Wednesday, 24 September 2014

Iraq, Syria anti-IS campaign takes center stage at UN.

World leaders at the United Nations turn their attention Wednesday to the US-led campaign to root out Islamists in Iraq and Syria, and moves to outlaw foreign fighters.


US President Barack Obama, who is seeking to mobilize international support to defeat the jihadists, is among the first leaders to address the General Assembly debate kicking off at UN headquarters.

Obama then chairs a special UN Security Council meeting due to adopt a resolution on stemming the flow of foreign fighters to Iraq and Syria, only the second time the US president leads a session of the top world body.

The threat posed by the Islamic State group prompted the United States to launch airstrikes in Iraq last month and on Tuesday, the operation was expanded to Syria.

Branded a terrorist organization by the United States and the United Nations, IS controls large swaths of territory in Iraq and Syria, and has beheaded two US journalists and a British aid worker.

The US military operation in Syria was supported by Saudi Arabia, Bahrain, the United Arab Emirates, Qatar and Jordan, prompting Obama to proclaim that the campaign against the radical Sunni fighters was “not America’s fight alone.”

At the special session chaired by Obama, the Security Council is to approve a resolution demanding that countries adopt laws making it a serious crime to join the jihad in Iraq and Syria.

The US-drafted resolution calls on all countries to “prevent and suppress” recruitment and all forms of assistance to foreign fighters, and would make it illegal to collect funds or help organize their travel.

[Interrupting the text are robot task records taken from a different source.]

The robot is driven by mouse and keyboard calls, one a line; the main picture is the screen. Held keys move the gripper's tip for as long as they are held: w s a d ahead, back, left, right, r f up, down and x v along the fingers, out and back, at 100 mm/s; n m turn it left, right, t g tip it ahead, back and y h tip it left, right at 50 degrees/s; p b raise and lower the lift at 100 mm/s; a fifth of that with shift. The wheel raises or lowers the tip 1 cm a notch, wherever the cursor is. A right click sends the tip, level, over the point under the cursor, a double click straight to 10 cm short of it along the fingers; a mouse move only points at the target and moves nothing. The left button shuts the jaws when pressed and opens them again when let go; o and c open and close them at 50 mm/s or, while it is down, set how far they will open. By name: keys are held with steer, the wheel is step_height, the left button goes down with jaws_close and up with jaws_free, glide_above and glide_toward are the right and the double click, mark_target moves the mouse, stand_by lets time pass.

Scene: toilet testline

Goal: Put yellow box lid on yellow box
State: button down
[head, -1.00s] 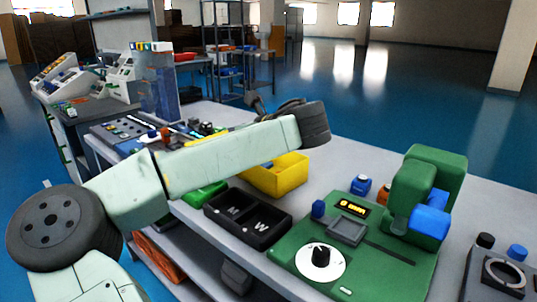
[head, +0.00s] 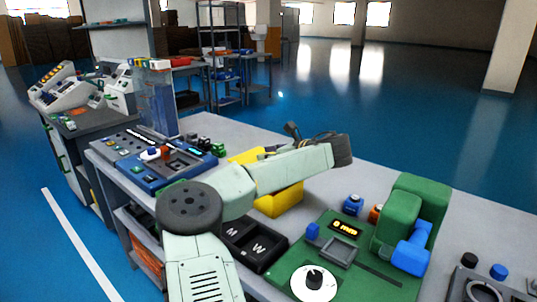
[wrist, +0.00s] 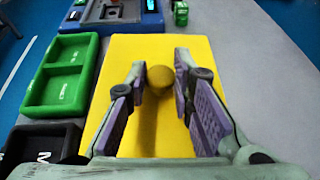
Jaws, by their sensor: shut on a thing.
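The yellow box lid (wrist: 205,52) is a flat yellow plate with a round knob (wrist: 159,78), and it fills the middle of the wrist view. My gripper (wrist: 161,84) is shut on the knob, with one purple-padded finger on each side. In the head view a yellow edge of the lid (head: 243,157) shows behind my arm. The yellow box (head: 281,202) stands on the table in front of and below my forearm, which hides its top. My gripper is hidden in the head view. I cannot tell the gap between lid and box.
A green tray (wrist: 62,78) lies left of the lid, with a black tray (head: 253,246) near it. A green machine (head: 345,255) stands to the right of the box. A blue device (head: 172,165) is at the far left. Grey tabletop is bare to the lid's right.

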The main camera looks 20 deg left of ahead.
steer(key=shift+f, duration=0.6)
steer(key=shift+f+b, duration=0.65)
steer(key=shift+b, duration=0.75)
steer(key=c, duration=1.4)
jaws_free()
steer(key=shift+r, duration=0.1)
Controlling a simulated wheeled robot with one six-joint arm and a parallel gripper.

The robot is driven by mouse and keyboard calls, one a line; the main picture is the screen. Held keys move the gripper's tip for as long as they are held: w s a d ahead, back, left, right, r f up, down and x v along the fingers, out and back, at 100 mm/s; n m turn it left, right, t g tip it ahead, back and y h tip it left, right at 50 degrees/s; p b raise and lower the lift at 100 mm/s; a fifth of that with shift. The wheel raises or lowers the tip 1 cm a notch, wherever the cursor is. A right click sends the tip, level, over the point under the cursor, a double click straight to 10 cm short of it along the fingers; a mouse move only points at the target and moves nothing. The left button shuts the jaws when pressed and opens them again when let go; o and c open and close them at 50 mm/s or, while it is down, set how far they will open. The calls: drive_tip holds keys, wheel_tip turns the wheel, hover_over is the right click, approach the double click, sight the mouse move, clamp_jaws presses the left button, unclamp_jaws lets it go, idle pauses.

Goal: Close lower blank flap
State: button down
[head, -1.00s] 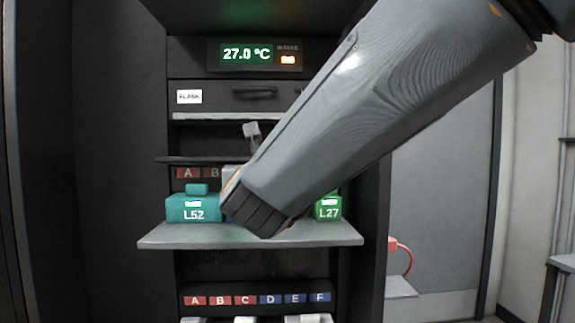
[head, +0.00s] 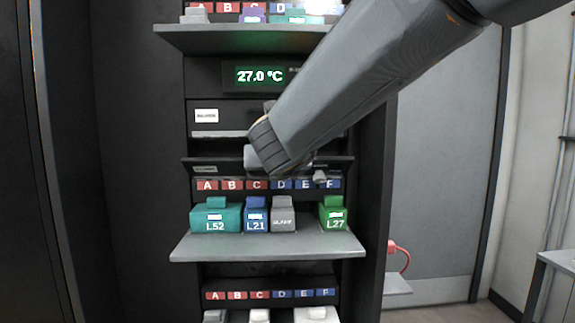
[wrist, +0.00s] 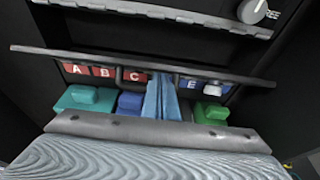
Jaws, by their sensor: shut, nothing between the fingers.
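The lower blank flap (head: 335,161) shows in the head view as a thin dark panel standing out above the row of lettered labels. In the wrist view the flap (wrist: 95,60) is a long dark edge crossing the picture, so it looks open. My gripper (wrist: 161,78) is shut and empty, its bluish fingers together at the middle of the flap's edge. I cannot tell whether the fingertips touch it. In the head view my arm hides the fingers and part of the flap.
Below the flap, a grey shelf (head: 270,247) holds the teal L52 (head: 228,218), blue L21 (head: 256,222), a grey module (head: 284,218) and the green L27 (head: 334,218). Above are another panel with a pale ledge (head: 218,134) and a 27.0 °C display (head: 260,76).

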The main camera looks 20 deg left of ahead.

About 12,000 foreign fighters have traveled to Syria and Iraq from 74 countries, in the biggest such mobilization since the Afghan war of the 1980s, according to the London-based International Center for the Study of Radicalisation (ICSR).

The overwhelming majority of foreign fighters — up to 75 percent — are from the Middle East and Arab countries, with Saudi Arabia, Tunisia and Morocco topping the list.